Engagement Photographer Dartmoor — Granite Tors, Open Moorland and Ancient Clapper Bridges
Dartmoor is England’s highest and roughest moorland south of the Peak District — 954 square kilometres of exposed granite, blanket bog, deep river valleys and ancient Bronze Age remains. For engagement photography, this landscape offers genuine scale and wildness: there is nowhere quite like the Dartmoor high moor, where the tors rise from the peat and the sky fills three-quarters of every photograph. As a Dartmoor engagement photographer, I work across the entire moor — from the dramatic tors of the northern plateau to the sheltered wooded valleys of the Dart and the Bovey in the east and south.
Tor Locations on Dartmoor
The tors are Dartmoor’s signature feature — each a tumble of weathered granite that can be climbed to offer a 360-degree view over the moor. Hound Tor above Manaton is perhaps the most photogenic, with multiple stacks at different heights creating natural framing opportunities. Haytor at the south-east edge gives long views to Torbay and the sea on clear days. Bellever Tor near Postbridge sits above the East Dart valley and is surrounded by forestry that contrasts with the open granite plateau — a mix of textures that works particularly well in late afternoon light.

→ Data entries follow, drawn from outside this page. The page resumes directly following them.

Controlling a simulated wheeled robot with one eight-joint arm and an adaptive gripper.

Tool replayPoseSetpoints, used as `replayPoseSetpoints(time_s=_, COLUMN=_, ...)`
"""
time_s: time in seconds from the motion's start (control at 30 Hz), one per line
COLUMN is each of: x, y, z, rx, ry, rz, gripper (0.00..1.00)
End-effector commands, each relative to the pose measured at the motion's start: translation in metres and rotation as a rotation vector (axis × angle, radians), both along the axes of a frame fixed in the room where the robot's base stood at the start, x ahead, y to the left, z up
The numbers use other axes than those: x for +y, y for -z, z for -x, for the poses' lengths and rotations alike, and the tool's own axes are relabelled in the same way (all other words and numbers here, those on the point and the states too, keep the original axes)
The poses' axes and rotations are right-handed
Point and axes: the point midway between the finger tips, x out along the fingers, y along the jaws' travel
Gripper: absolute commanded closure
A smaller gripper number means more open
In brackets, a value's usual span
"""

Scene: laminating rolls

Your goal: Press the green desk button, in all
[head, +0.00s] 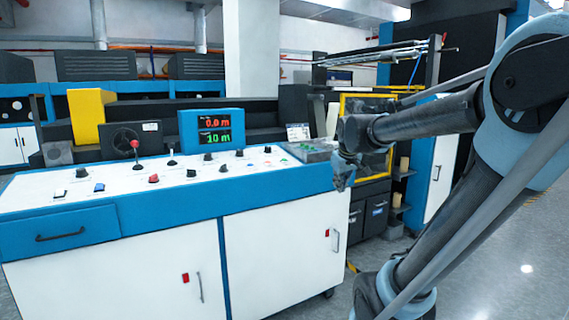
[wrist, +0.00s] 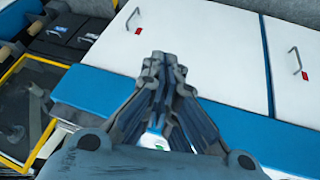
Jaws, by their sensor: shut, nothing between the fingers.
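The desk (head: 120,182) has a white top, a blue front band and several small controls. A small green control (head: 283,161) is near its right end, too small to make out clearly. My gripper (head: 341,186) is at the right end of the desk, to the right of that control, pointing down. In the wrist view its fingers (wrist: 164,62) are together and empty. Behind them a strip of blue desk edge shows, with a small pale and green patch between the finger links. I cannot tell whether the gripper touches the desk.
A blue display box (head: 211,130) reading 0.0 m and 10 m stands at the back of the desk. A red-topped lever (head: 135,146) and a red button (head: 153,178) are to the left. A yellow-framed panel (head: 368,105) is behind my arm. Floor at right is clear.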

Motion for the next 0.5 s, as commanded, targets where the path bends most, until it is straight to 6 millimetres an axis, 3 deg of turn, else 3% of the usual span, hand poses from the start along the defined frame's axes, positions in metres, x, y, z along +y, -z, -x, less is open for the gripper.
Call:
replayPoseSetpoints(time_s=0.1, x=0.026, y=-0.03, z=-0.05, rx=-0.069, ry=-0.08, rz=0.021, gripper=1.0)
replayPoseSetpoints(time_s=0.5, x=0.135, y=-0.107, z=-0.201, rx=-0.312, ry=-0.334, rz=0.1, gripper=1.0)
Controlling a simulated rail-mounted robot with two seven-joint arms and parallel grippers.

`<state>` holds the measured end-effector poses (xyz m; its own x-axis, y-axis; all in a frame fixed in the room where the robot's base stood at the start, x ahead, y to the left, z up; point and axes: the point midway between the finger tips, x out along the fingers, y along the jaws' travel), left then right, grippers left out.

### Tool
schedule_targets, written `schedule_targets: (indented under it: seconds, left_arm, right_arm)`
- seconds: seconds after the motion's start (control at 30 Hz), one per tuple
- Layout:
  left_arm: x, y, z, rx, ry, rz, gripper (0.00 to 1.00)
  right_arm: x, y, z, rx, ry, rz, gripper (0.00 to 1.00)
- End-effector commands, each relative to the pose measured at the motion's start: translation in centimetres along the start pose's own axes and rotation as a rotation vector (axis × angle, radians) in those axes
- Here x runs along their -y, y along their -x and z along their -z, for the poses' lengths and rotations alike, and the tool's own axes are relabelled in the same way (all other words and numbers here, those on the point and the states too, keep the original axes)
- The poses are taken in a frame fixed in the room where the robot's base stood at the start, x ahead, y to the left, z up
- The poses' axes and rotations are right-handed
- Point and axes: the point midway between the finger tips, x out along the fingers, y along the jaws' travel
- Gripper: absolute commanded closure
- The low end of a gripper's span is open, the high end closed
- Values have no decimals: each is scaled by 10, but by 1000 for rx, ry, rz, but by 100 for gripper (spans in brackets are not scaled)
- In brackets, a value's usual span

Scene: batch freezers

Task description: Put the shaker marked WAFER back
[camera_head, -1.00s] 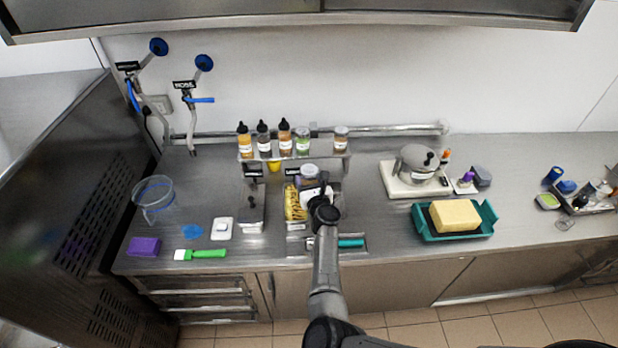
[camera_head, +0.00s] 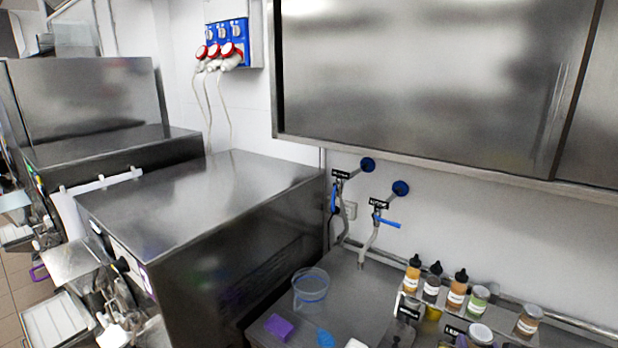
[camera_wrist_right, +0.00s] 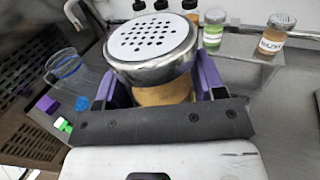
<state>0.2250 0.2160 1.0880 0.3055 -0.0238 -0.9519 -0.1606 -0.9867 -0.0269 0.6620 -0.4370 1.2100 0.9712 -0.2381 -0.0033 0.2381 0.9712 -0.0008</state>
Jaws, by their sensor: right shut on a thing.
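My right gripper (camera_wrist_right: 162,88), with purple fingers, is shut on a shaker (camera_wrist_right: 155,50) in the right wrist view. The shaker has a perforated metal lid and tan contents; its label is hidden, so I cannot read whether it says WAFER. The lid of this shaker also shows at the bottom edge of the head view (camera_head: 481,334), in front of the rack. The rack (camera_head: 505,333) carries a green shaker (camera_head: 477,301) and a brown shaker (camera_head: 527,321), with a gap between them. My left gripper is not in view.
Dark-capped bottles, including an orange one (camera_head: 412,274), stand left of the green shaker. A clear jug (camera_head: 311,288) and a purple block (camera_head: 279,327) are on the counter. A large steel machine (camera_head: 210,220) stands at left; a wall cabinet (camera_head: 420,80) hangs above.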

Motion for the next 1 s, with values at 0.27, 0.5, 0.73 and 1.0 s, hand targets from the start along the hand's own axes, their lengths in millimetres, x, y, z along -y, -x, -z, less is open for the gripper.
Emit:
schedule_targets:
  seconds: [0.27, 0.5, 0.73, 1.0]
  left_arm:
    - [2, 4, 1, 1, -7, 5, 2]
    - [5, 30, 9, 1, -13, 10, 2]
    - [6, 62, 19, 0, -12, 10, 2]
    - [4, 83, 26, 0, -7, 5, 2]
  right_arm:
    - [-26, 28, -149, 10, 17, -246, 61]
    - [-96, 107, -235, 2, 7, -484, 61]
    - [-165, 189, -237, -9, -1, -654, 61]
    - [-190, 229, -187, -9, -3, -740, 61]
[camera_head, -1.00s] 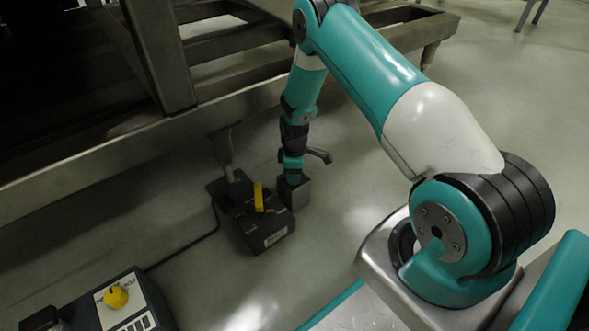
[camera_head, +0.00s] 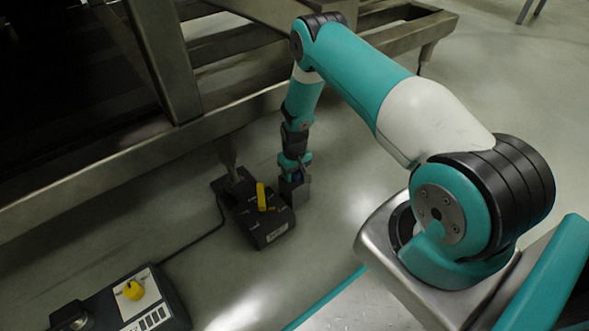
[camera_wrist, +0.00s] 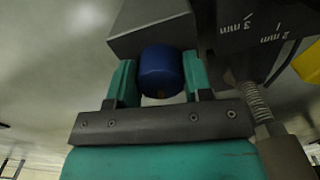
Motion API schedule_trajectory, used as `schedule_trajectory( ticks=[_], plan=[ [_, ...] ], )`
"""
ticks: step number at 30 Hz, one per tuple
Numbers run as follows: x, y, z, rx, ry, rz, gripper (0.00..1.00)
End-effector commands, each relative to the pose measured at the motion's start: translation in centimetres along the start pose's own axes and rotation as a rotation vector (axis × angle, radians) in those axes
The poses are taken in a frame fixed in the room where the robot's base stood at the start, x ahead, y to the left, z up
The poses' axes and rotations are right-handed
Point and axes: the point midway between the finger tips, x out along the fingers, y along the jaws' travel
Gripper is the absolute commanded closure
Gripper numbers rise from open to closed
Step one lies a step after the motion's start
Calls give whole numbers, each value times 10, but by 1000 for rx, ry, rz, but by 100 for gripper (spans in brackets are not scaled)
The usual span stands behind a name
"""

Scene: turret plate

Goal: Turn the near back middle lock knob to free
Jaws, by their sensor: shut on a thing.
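The blue lock knob (camera_wrist: 161,70) sits on the side of a grey metal block (camera_wrist: 150,25) in the wrist view. My gripper (camera_wrist: 160,80) has one teal finger on each side of the knob and is shut on it. In the head view my gripper (camera_head: 294,174) points down at the grey block (camera_head: 294,190), with only a bit of blue showing between them. The knob's marking is mostly hidden, so I cannot tell its lock position.
A black unit (camera_head: 262,230) with a yellow lever (camera_head: 262,197) stands close left of the block; its millimetre scale (camera_wrist: 250,25) shows in the wrist view. A control box (camera_head: 150,305) with a yellow knob (camera_head: 133,290) lies lower left. A steel frame (camera_head: 100,160) rises behind.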

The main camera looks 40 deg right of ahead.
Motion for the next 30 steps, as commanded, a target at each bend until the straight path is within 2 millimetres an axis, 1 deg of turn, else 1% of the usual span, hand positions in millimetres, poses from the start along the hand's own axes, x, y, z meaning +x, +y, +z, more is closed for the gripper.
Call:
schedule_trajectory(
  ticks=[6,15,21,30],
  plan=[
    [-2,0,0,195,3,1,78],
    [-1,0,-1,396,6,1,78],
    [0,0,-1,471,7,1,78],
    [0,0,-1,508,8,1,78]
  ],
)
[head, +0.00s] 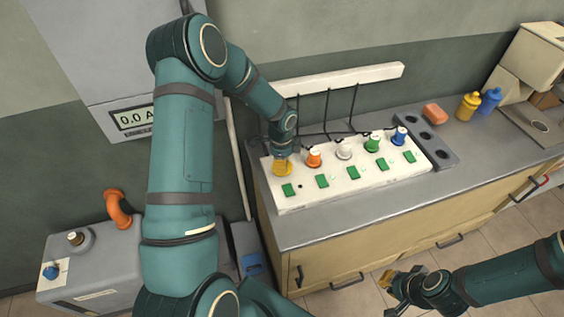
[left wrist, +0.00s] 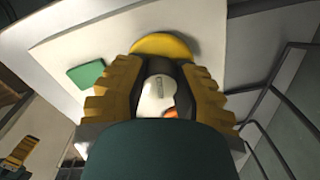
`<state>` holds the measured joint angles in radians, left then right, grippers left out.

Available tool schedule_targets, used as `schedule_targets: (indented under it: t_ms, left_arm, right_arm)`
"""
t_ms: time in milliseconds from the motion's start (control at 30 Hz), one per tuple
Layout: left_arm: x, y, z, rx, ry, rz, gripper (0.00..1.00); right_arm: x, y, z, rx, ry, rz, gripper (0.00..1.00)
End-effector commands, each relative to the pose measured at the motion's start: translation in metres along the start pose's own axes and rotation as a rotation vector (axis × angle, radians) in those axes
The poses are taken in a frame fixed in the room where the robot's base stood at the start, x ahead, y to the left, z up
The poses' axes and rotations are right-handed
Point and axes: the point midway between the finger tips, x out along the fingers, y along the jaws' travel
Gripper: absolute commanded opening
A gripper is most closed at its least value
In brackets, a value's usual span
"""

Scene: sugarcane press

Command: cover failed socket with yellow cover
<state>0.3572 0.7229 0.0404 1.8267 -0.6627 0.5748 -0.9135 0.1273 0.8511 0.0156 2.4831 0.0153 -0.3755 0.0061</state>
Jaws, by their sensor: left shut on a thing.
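The yellow cover (head: 282,168) is at the left end of the white socket panel (head: 350,189), under my left gripper (head: 281,156). In the left wrist view, its yellow rim (left wrist: 165,45) shows beyond the fingertips, flat against or very near the panel. My left gripper (left wrist: 158,85) is shut on its pale knob (left wrist: 157,97), which has a small orange patch low down. Whatever socket lies under the cover is hidden. My right gripper (head: 389,291) hangs low in front of the counter, away from the panel; its jaw gap is unclear.
Orange (head: 314,159), white (head: 344,150), green (head: 372,143) and blue (head: 399,136) covers stand along the panel behind green rectangles. Dark cables and a white rail (head: 340,78) are behind. A grey holed block (head: 422,137) and bottles (head: 468,106) stand to the right.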

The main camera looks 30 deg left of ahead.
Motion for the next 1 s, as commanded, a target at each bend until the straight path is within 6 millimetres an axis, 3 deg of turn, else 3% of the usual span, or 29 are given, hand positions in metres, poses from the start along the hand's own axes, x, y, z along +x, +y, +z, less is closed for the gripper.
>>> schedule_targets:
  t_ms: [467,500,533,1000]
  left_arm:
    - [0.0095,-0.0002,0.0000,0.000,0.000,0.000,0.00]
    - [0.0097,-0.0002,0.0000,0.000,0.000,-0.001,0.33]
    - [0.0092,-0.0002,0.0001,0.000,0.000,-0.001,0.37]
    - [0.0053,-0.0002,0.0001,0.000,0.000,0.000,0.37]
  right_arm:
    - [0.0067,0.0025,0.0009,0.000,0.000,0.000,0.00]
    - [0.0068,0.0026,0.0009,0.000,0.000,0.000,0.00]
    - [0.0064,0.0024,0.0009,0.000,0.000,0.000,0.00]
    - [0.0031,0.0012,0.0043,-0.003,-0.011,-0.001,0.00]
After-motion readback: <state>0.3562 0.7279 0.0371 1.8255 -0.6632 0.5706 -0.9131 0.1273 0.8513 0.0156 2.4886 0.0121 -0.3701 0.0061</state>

River Valleys and Ancient Landscapes
Away from the tors, Dartmoor’s deep river valleys — the Dart Gorge at Dartmeet, the Teign valley below Fingle Bridge, the East Lyn tributaries in the north — offer wooded, sheltered settings with fast-running water and ancient clapper bridges built from single slabs of granite. The Neolithic and Bronze Age sites scattered across the moor — stone rows at Merrivale, the Grimspound enclosure, the standing stones of the Shovel Down alignment — add an archaeological dimension that makes Dartmoor engagement portraits genuinely unlike anything available elsewhere in southern England.